**Job**
Every line in the listing below from the one with "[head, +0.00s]" through the one with "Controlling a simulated" is to be reproduced exactly, both ends included; leave out the rest.

**Given data**
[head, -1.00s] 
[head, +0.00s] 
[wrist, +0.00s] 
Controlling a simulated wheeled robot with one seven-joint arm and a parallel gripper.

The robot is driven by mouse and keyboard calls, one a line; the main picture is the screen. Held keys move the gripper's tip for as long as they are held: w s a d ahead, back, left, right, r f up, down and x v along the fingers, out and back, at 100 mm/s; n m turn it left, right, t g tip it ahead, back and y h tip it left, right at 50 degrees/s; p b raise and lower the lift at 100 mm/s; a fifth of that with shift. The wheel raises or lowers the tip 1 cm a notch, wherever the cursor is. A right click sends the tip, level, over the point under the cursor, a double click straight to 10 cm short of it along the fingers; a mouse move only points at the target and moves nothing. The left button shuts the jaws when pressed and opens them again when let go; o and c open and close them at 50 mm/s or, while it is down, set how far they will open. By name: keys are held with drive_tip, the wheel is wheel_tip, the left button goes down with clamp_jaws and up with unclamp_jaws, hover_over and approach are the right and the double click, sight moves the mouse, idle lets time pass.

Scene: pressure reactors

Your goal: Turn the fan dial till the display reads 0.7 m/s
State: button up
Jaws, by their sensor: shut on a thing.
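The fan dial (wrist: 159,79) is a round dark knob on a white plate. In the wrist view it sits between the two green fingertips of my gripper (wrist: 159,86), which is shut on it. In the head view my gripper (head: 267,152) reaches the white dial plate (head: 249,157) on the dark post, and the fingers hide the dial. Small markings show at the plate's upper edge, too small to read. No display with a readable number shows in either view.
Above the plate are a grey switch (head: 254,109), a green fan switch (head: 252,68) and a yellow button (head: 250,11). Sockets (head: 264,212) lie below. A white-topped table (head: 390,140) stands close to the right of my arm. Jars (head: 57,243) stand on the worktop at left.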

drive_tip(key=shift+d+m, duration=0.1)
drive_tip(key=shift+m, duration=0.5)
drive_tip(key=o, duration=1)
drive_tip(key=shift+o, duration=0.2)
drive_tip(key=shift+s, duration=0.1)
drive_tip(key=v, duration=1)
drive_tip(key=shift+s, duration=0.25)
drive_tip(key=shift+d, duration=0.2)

**Solution to the problem**
[head, +0.00s] 
[wrist, +0.00s] 
Controlling a simulated wheeled robot with one seven-joint arm and a parallel gripper.

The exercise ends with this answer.